> [SUPPLIED MATERIAL]
-- Begin --
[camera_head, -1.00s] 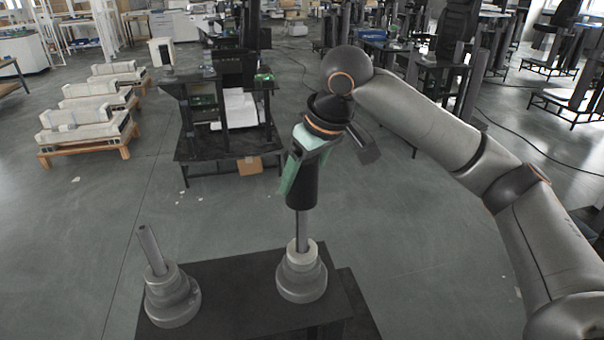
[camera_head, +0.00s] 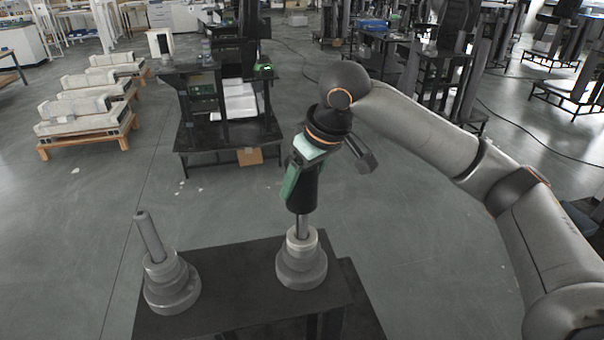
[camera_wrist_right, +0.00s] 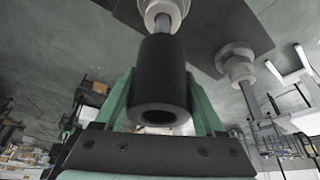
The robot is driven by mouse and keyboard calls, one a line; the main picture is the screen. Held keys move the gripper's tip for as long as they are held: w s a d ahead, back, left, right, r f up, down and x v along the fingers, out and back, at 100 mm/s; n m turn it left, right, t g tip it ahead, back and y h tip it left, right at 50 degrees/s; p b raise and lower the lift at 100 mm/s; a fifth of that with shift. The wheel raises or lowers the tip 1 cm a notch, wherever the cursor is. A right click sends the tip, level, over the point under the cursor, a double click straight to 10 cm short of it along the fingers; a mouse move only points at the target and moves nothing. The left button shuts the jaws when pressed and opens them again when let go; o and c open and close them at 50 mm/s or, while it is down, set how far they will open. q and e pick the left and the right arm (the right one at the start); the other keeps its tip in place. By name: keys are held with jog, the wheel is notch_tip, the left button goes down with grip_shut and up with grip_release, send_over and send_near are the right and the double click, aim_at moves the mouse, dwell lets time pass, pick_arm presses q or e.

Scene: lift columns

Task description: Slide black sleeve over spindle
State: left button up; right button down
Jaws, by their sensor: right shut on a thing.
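The black sleeve (camera_head: 304,195) is a dark hollow cylinder in my right gripper (camera_head: 300,172), whose green fingers are shut on its sides. In the right wrist view the sleeve (camera_wrist_right: 161,70) sits between the fingers (camera_wrist_right: 160,84), its near open end dark inside. A grey spindle (camera_head: 302,228) stands upright on a stepped round base (camera_head: 302,266) directly below. Its upper part is hidden by the sleeve and appears to run into its lower end. The spindle also shows beyond the sleeve in the right wrist view (camera_wrist_right: 164,22). My left gripper is not in view.
A second grey spindle (camera_head: 150,238) on a stepped base (camera_head: 171,288) stands at the left of the dark table (camera_head: 235,268). Open floor surrounds the table. A black workbench (camera_head: 225,140) and pallets of grey parts (camera_head: 85,123) stand farther back.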

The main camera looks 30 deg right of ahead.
-- End --
> [REQUEST]
In the material above, find each line that contains the word "ahead", and select it.

> [PROBLEM SOLUTION]
The robot is driven by mouse and keyboard calls, one a line; the main picture is the screen. Held keys move the gripper's tip for as long as they are held: w s a d ahead, back, left, right, r f up, down and x v along the fingers, out and back, at 100 mm/s; n m turn it left, right, t g tip it ahead, back and y h tip it left, right at 50 degrees/s; p b raise and lower the lift at 100 mm/s; a fifth of that with shift. The wheel raises or lowers the tip 1 cm a notch, wherever the cursor is. A right click sends the tip, level, over the point under the cursor, a double click straight to 10 cm short of it along the fingers; a mouse move only points at the target and moves nothing. The left button shuts the jaws when pressed and opens them again when let go; o and c open and close them at 50 mm/s or, while it is down, set how far they will open. q and e pick the left and the right arm (the right one at the start); the other keeps its tip in place. By name: keys are held with jog, the wheel is notch_tip, the left button goes down with grip_shut and up with grip_release, send_over and send_near are the right and the double click, aim_at moves the mouse, dwell lets time pass, pick_arm presses q or e.
The main camera looks 30 deg right of ahead.

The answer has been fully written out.